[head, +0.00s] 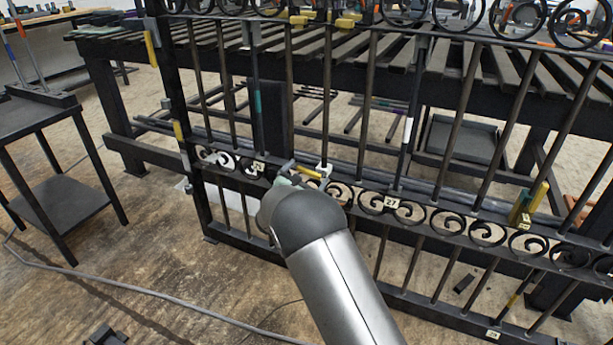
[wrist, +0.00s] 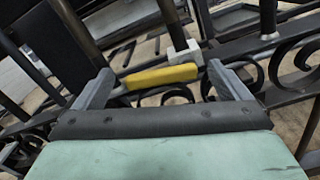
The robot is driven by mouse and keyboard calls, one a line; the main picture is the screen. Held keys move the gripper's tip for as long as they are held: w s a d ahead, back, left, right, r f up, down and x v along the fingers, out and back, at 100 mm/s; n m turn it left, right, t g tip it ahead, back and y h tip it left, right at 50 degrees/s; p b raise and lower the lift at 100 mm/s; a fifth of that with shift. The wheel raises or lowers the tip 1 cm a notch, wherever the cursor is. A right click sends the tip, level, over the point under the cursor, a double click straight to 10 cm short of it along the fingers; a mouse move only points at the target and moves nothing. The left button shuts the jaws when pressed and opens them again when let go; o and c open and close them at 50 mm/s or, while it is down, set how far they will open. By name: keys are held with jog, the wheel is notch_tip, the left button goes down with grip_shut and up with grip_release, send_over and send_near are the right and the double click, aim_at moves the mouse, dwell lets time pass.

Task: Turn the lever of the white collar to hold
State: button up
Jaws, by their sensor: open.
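The white collar (head: 325,170) sits around an upright bar of the dark scroll gate, just above the scroll band. Its yellow lever (head: 308,172) sticks out to the left in the head view. In the wrist view the white collar (wrist: 185,53) is just beyond my fingers and the yellow lever (wrist: 160,77) lies nearly crosswise, tilted slightly up to the right. My gripper (wrist: 159,74) is open, one finger to each side of the lever's length. I cannot tell whether either finger touches it. In the head view my arm hides most of the gripper.
The gate's scrolls and bars (head: 452,222) stand close around the collar. Other bars carry coloured pieces, including a white band (head: 407,130) and a yellow piece (head: 537,196). A slatted bench (head: 380,45) is behind the gate. A dark side table (head: 50,200) stands left.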

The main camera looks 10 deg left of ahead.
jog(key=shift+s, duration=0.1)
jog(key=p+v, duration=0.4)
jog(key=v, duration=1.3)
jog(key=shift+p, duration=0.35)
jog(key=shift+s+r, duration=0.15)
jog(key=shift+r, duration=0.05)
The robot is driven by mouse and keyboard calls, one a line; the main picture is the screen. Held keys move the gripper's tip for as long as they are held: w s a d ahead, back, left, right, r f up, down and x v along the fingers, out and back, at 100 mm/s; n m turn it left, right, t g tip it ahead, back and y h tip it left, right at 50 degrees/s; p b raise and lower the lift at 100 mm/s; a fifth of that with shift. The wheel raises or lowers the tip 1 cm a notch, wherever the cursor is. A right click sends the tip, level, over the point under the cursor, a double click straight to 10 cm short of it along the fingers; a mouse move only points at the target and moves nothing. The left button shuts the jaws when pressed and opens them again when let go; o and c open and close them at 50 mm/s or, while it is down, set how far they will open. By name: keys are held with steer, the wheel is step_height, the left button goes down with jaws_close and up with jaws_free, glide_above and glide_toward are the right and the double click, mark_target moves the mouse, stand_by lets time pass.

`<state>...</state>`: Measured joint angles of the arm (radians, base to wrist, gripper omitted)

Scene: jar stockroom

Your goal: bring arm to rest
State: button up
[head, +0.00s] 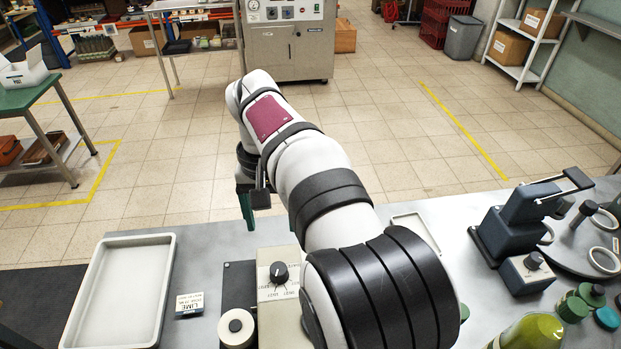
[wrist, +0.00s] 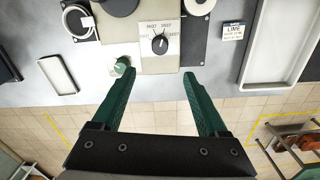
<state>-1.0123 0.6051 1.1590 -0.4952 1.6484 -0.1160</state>
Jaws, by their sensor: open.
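My arm reaches forward over the far edge of the grey table (head: 213,253). My gripper (head: 246,207) hangs beyond that edge in the head view, partly hidden by my own wrist. In the wrist view my gripper (wrist: 160,76) shows two green fingers spread wide apart with nothing between them. The table's edge and the tiled floor lie below it. The beige box with a dial (wrist: 160,45) stands ahead of the fingertips; it also shows in the head view (head: 272,262).
A white tray (head: 161,246) and a LIME label block (head: 190,304) are left of the dial box. A blue press (head: 517,215), a green jar (head: 532,333) and several lids are at the right. A small green-topped item (wrist: 122,66) is near the left finger.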

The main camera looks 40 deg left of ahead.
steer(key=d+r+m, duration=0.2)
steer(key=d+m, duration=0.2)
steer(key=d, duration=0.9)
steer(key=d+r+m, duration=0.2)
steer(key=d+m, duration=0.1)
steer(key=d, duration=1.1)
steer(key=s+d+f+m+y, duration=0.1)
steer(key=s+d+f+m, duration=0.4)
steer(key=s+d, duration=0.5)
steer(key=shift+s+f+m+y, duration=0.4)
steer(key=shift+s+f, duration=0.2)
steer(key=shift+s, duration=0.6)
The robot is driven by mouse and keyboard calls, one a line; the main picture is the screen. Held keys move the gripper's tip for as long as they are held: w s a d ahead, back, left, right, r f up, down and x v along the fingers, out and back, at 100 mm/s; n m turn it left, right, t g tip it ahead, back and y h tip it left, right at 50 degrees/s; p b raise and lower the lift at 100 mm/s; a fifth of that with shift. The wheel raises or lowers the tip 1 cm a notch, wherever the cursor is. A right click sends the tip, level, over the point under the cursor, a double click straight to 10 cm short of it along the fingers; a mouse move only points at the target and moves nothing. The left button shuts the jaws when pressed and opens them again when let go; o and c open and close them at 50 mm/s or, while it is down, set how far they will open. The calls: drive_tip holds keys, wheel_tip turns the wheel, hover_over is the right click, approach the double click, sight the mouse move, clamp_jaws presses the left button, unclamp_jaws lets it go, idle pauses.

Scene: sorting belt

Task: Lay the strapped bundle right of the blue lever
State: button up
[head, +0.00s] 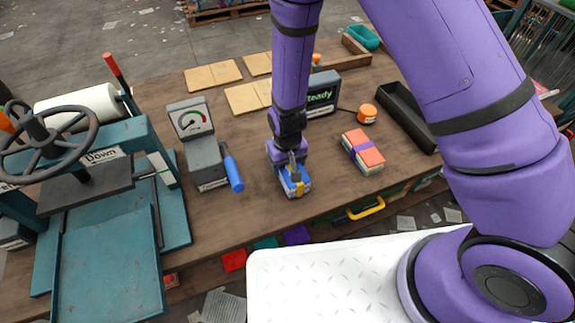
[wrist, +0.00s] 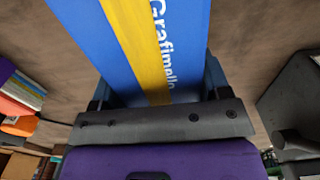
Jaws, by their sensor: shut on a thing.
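A blue bundle with a yellow strap (head: 298,190) is in my gripper (head: 290,172), to the right of the blue lever (head: 234,175) in the head view. In the wrist view the blue bundle (wrist: 185,40) fills the top middle, with white lettering beside its yellow strap, and my gripper (wrist: 158,98) is shut on it. The lever is on the side of a grey gauge box (head: 205,155). I cannot tell whether the bundle touches the table. A second bundle, orange-topped with a purple strap (head: 363,150), lies further right.
A dark box with green lettering (head: 322,94) and an orange round piece (head: 367,113) stand behind. A black tray (head: 406,115) is at the right. A teal press (head: 110,240) stands at the left. Bare wooden table (head: 225,215) lies around the gripper, with its front edge close.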

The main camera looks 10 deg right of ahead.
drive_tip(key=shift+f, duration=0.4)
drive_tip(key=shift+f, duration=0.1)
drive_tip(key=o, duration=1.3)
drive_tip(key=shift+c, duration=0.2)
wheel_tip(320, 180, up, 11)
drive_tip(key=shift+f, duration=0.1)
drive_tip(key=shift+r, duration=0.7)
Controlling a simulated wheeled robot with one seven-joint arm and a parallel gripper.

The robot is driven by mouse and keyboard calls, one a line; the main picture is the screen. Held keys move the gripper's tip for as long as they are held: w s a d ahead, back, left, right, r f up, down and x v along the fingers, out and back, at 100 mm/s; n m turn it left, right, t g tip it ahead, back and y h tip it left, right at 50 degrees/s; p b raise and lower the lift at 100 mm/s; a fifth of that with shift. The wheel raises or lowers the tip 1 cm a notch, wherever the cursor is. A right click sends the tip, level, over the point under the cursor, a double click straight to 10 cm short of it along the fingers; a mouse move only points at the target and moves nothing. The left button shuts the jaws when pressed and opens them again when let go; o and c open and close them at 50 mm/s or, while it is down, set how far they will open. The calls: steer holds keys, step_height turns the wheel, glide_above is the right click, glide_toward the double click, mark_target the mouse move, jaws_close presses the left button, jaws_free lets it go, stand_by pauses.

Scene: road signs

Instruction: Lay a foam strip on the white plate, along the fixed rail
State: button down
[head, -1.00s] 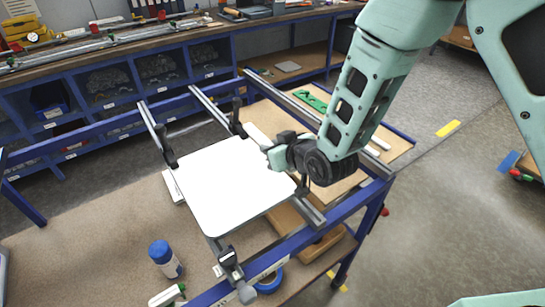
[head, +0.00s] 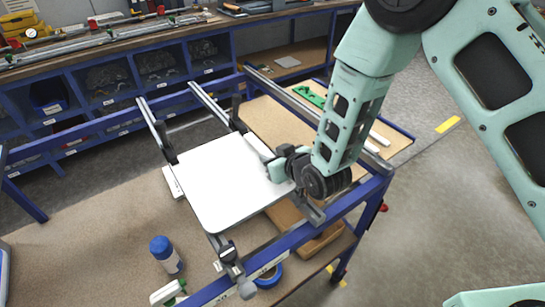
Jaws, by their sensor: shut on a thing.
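The white plate (head: 215,190) lies flat on the bench frame, with dark clamps at its corners. My gripper (head: 274,168) is over the plate's right edge, shut on a white foam strip (head: 258,146). The strip points from the jaws toward the plate's far right corner, near its right edge. I cannot tell whether it touches the plate. A grey metal rail (head: 286,98) runs on the right side, partly hidden by my arm; I cannot tell whether it is the fixed one. White strips (head: 379,138) lie on the board at the right, partly behind my arm.
A blue-capped bottle (head: 165,254), a spray bottle (head: 168,293) and a blue tape roll (head: 269,277) are at the near side. A dark clamp (head: 229,257) stands at the plate's near edge. A green part (head: 309,96) lies on the board (head: 262,118) behind.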

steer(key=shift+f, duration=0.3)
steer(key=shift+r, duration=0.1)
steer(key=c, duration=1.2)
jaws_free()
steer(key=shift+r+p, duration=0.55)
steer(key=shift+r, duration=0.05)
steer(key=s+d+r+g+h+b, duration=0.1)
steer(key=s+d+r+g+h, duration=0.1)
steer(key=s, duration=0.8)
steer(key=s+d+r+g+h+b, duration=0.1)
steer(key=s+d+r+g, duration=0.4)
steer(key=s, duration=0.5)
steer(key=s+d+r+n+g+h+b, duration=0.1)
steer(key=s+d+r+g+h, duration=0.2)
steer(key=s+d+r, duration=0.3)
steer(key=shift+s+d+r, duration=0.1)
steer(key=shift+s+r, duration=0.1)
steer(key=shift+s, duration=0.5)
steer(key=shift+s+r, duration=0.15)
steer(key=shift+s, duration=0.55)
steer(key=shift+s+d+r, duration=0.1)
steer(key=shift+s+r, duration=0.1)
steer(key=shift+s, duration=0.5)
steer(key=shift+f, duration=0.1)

### The task
Repeat, word for word, the lines of the material above from the one holding "Scene: sorting belt" through the one holding "Controlling a simulated". Leave out pictures.

### Answer to this exercise
Scene: sorting belt

Task: Lay the strapped bundle right of the blue lever
State: button up
[head, +0.00s] 
[wrist, +0.00s] 
Jaws, by their sensor: shut on a thing.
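A blue bundle with a yellow strap (head: 298,190) is in my gripper (head: 290,172), to the right of the blue lever (head: 234,175) in the head view. In the wrist view the blue bundle (wrist: 185,40) fills the top middle, with white lettering beside its yellow strap, and my gripper (wrist: 158,98) is shut on it. The lever is on the side of a grey gauge box (head: 205,155). I cannot tell whether the bundle touches the table. A second bundle, orange-topped with a purple strap (head: 363,150), lies further right.
A dark box with green lettering (head: 322,94) and an orange round piece (head: 367,113) stand behind. A black tray (head: 406,115) is at the right. A teal press (head: 110,240) stands at the left. Bare wooden table (head: 225,215) lies around the gripper, with its front edge close.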

The main camera looks 10 deg right of ahead.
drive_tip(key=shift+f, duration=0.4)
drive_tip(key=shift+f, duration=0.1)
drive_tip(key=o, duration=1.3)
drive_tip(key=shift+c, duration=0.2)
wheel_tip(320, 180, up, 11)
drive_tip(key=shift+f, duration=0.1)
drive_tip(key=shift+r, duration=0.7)
Controlling a simulated wheeled robot with one seven-joint arm and a parallel gripper.

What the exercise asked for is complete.